Build Predictive Machine Learning with Flink | Workshop on Dec 18 | Register Now

Amazon OpenSearch Ingestion Adds Support for Confluent Cloud as Source

Written By

Until recently, customers didn't have an easy way to send data from Confluent’s data streaming platform to Amazon OpenSearch. They had to either write custom code using AWS Lambda as an intermediary, refactor the HTTP Sink connector, or self-manage an old Elasticsearch connector version. Earlier this year, we announced the fully managed OpenSearch Sink connector, providing a seamless way to sink data from Confluent to Amazon OpenSearch. Furthermore, for customers using Confluent Cloud with PrivateLink connectivity and wanting to connect to a private OpenSearch domain or integrate a Confluent Cloud cluster with an OpenSearch Serverless collection, we are proud to announce that Amazon OpenSearch Ingestion now supports Confluent as a source, giving customers another option to integrate both platforms together. 

OpenSearch Ingestion is a fully managed, serverless feature provided by Amazon OpenSearch that allows users to ingest real-time log, metric, and trace data to Amazon OpenSearch Service domains and OpenSearch Serverless collections. Users can use OpenSearch Ingestion to filter, enrich, and transform the data before delivering it to the target OpenSearch domain or collection. 

In this post, we dive deep into how this feature works, its benefits, and how to configure it. We will integrate a Confluent Cloud Enterprise cluster (backed by PrivateLink) with a private OpenSearch domain. Before doing this, let's explore how the connector works and how it allows Amazon Web Services (AWS) customers to connect a third-party private resource (Confluent) with a private native service (OpenSearch).

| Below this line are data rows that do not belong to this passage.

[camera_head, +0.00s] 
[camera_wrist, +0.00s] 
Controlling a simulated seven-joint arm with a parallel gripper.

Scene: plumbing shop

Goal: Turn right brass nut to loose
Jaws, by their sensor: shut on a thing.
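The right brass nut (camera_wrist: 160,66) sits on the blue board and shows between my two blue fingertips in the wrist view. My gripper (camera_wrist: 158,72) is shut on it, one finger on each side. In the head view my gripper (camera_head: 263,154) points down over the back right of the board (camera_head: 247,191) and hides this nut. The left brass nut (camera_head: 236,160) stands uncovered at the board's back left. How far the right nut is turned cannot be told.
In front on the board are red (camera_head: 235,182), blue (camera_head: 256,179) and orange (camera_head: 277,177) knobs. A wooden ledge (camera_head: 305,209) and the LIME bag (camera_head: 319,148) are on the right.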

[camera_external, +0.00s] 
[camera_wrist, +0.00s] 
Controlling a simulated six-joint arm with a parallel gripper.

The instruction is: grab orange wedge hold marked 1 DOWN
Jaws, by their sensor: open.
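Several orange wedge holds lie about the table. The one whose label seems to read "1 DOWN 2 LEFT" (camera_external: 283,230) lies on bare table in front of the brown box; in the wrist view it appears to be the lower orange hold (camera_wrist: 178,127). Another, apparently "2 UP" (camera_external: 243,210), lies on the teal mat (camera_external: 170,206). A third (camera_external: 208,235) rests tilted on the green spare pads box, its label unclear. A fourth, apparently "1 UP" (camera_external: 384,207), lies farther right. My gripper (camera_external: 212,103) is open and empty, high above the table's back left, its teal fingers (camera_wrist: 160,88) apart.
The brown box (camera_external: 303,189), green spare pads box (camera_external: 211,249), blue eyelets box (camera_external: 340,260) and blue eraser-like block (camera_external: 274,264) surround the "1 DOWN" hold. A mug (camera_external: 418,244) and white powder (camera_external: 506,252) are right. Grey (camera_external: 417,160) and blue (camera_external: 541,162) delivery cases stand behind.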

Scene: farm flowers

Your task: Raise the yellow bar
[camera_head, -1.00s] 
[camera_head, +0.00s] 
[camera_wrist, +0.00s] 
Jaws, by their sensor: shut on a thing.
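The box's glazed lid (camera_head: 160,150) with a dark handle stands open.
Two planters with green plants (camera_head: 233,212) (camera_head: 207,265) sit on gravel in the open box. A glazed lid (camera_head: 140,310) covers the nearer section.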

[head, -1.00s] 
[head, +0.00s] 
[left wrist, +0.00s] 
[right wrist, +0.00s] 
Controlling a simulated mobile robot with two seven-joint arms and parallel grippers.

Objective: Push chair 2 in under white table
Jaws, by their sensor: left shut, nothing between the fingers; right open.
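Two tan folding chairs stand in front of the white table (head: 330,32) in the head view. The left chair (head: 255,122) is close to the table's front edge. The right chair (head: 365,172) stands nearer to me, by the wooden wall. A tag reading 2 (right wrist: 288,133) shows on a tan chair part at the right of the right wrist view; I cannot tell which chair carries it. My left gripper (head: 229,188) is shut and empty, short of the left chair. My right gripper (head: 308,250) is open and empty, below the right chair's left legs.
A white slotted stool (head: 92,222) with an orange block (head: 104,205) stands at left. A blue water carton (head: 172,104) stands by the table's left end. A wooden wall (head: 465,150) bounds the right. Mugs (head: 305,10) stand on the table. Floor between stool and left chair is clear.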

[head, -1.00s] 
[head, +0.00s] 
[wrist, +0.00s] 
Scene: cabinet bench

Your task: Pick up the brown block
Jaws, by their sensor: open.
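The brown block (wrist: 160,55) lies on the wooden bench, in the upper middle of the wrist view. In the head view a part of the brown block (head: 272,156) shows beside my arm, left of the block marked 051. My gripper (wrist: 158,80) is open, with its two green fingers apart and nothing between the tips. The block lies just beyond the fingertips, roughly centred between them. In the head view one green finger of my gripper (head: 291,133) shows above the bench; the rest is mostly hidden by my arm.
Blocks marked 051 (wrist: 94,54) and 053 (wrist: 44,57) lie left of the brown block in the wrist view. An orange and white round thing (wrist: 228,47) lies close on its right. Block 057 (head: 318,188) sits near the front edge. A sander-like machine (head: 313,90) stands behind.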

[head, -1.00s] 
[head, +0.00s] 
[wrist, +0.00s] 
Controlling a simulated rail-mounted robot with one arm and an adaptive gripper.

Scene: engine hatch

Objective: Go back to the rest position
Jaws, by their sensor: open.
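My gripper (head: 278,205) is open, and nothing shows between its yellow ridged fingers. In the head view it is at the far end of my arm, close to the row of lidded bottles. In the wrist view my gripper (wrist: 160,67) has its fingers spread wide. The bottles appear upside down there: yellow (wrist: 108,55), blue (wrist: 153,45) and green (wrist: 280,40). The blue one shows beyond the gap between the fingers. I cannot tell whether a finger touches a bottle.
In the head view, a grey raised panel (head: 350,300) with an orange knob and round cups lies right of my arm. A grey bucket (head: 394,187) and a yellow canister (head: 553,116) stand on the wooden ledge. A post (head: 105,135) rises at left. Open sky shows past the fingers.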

How does OpenSearch Ingestion work?

Networking

OpenSearch Ingestion leverages PrivateLink to connect to other private AWS Sources. One of the primary characteristics of PrivateLink is that traffic is unidirectional—it is always initiated  from the consumer VPC. Consequently, OpenSearch Ingestion was not able to connect to private third-party data sources. To fix this, OpenSearch Ingestion introduced support for Elastic Network Interfaces (xENIs). 

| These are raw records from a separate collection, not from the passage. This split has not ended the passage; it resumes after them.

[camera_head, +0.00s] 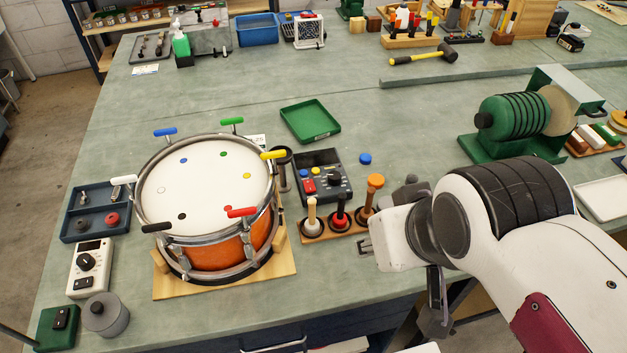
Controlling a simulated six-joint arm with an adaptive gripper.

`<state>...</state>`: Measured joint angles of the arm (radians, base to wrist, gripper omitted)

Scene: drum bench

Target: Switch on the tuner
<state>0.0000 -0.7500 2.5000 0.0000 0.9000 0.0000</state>
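A white box (90,262) with a small display, a black dial and a dark switch stands at the left of the bench, beside the drum; it looks like the tuner. I cannot read its display or tell its switch position. A small green box (57,326) with a black switch is at the front left corner. My gripper (436,322) seems to hang down near the bench's front edge, right of these devices and far from the white box. Its fingers are too unclear to judge.
The drum (205,185) with coloured-handled tuning keys stands between my arm and the white box. A rack of mallets (340,222), a grey round pot (105,314) and a blue tray (97,222) are nearby. The bench behind the green tray (310,122) is mostly clear.

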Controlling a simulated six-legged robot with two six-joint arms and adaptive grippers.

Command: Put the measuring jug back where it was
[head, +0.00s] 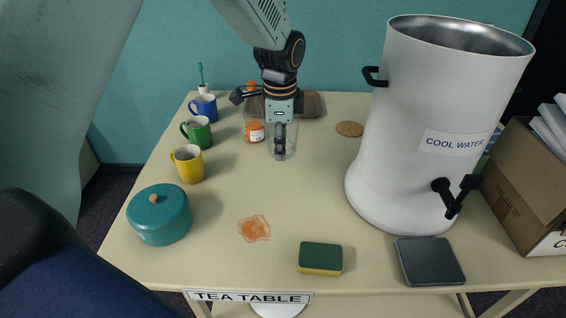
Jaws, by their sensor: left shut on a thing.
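The measuring jug (293,144) looks like a clear, see-through vessel towards the back of the tea table (300,190). My left gripper (280,150) reaches down at it from above and is shut on it. The gripper hides part of the jug, and its clear wall is hard to make out. I cannot tell whether its base touches the table. My right gripper is not in view.
A small orange jar (254,131) stands just left of the jug. Blue (204,108), green (197,132) and yellow (188,164) mugs line the left edge, with a teal pot (160,216) in front. A large water urn (420,120) blocks the right. An orange spill (254,228) and sponge (320,256) lie in front.

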In this mode, OpenSearch ingestion operates within AWS-managed VPCs and utilizes xENIs in the customer VPC to connect to third-party data sources. This is a powerful mechanism because it allows OpenSearch Ingestion to connect to any service or platform that a customer's homegrown application running in the customer VPC can access. To understand the problem this method addresses, let's look at how it facilitates the connection between private third-party services like Confluent Cloud Enterprise clusters and private first-party services like an OpenSearch domain.

In a private OpenSearch domain, data nodes are deployed in an AWS-managed VPC, and OpenSearch deploys network interfaces in the customer VPC. Any customer application connects with OpenSearch via these network interfaces. When you introduce a third-party private resource like Confluent Cloud Enterprise clusters, these clusters operate in a separate VPC managed by the ISV (in this case, Confluent). Enterprise clusters use PrivateLink for networking connectivity, which means that communication must be initiated from the customer VPC due to its unidirectional nature. The only way to connect these two private resources is by leveraging xENIs deployed in the customer VPC. This is precisely what OpenSearch Ingestion does, as depicted in the following diagram:

As long as the customer VPC used has access to the OpenSearch domain and the private Confluent Cloud cluster, then OpenSearch Ingestion will be able to connect both systems together.

Authentication and access control

  • (SOURCE) Connecting to Confluent Cloud: OpenSearch Ingestion supports the SASL/PLAIN authentication mechanism to connect to Confluent Cloud. It uses API keys, provisioned in Confluent Cloud, for this connection. These API keys must be associated with a service account that has the necessary permissions (ACLs and RBAC roles) to read from Confluent Cloud.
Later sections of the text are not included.